- _Goal of the exercise_
Select the lines that hold the word "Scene" and copy each one.

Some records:
►
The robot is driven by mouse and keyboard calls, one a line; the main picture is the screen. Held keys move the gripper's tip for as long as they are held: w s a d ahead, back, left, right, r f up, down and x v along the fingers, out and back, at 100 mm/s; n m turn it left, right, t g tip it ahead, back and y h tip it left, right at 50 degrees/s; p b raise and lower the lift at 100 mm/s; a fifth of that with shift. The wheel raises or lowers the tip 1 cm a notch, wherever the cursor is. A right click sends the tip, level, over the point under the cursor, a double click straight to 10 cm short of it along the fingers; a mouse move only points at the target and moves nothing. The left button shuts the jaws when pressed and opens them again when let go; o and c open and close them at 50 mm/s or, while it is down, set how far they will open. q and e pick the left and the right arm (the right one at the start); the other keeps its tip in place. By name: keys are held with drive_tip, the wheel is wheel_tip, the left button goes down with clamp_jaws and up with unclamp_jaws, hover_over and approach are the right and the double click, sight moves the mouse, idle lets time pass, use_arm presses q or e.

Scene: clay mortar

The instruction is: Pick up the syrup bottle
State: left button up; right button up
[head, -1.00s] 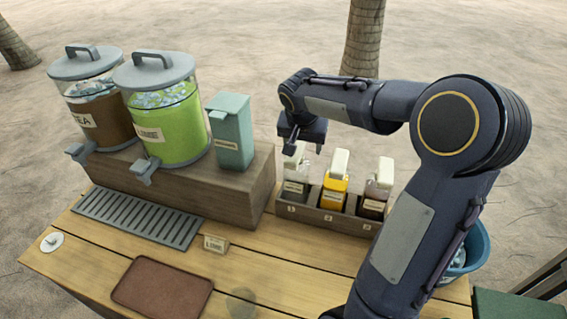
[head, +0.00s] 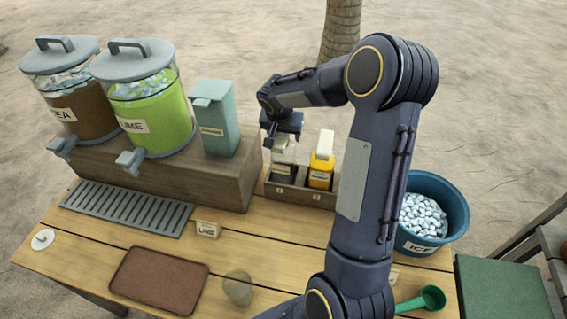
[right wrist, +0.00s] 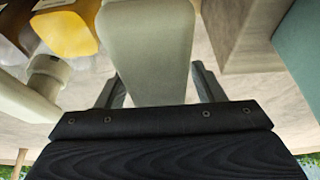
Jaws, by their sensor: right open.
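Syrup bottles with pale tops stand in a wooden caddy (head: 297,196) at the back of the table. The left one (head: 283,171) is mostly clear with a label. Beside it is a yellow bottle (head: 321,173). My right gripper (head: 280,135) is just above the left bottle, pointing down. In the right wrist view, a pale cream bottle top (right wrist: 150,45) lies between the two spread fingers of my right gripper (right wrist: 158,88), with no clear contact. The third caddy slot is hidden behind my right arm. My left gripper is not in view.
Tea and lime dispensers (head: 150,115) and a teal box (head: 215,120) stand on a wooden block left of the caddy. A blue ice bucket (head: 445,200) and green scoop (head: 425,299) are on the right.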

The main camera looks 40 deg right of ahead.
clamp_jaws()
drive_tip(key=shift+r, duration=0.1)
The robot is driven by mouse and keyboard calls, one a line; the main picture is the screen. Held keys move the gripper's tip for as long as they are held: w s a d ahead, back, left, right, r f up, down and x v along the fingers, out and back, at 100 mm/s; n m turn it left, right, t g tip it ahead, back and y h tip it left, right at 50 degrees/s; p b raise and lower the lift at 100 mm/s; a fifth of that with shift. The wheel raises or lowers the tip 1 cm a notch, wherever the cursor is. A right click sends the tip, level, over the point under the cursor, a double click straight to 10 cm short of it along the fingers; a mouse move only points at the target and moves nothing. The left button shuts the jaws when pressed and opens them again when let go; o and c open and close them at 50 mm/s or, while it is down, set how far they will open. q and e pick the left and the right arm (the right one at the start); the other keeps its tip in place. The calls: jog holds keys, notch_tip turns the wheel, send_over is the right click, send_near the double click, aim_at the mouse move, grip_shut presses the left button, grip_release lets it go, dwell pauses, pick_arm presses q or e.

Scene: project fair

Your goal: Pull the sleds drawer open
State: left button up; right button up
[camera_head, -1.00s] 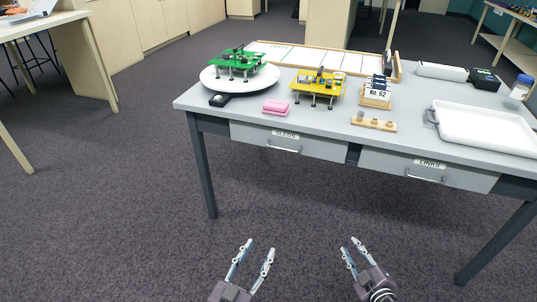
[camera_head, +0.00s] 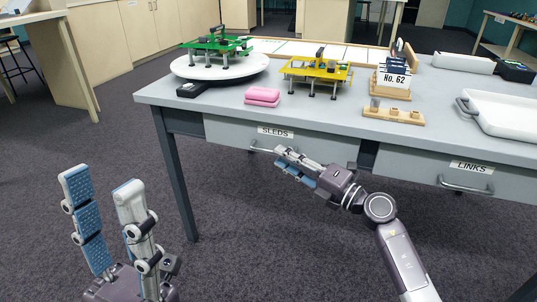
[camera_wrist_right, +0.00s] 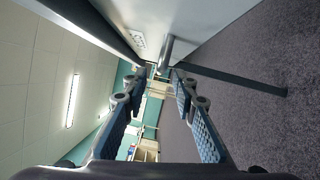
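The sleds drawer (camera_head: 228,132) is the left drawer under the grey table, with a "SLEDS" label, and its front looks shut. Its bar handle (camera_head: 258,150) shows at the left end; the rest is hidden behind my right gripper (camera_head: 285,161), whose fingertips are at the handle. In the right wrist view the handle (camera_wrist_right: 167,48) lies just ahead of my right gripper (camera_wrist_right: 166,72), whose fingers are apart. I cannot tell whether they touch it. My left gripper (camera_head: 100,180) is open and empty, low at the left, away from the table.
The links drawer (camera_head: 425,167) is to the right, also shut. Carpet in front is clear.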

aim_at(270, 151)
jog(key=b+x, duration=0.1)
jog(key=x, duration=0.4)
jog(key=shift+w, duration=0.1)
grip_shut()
◄
- _Full response_
Scene: clay mortar
Scene: project fair

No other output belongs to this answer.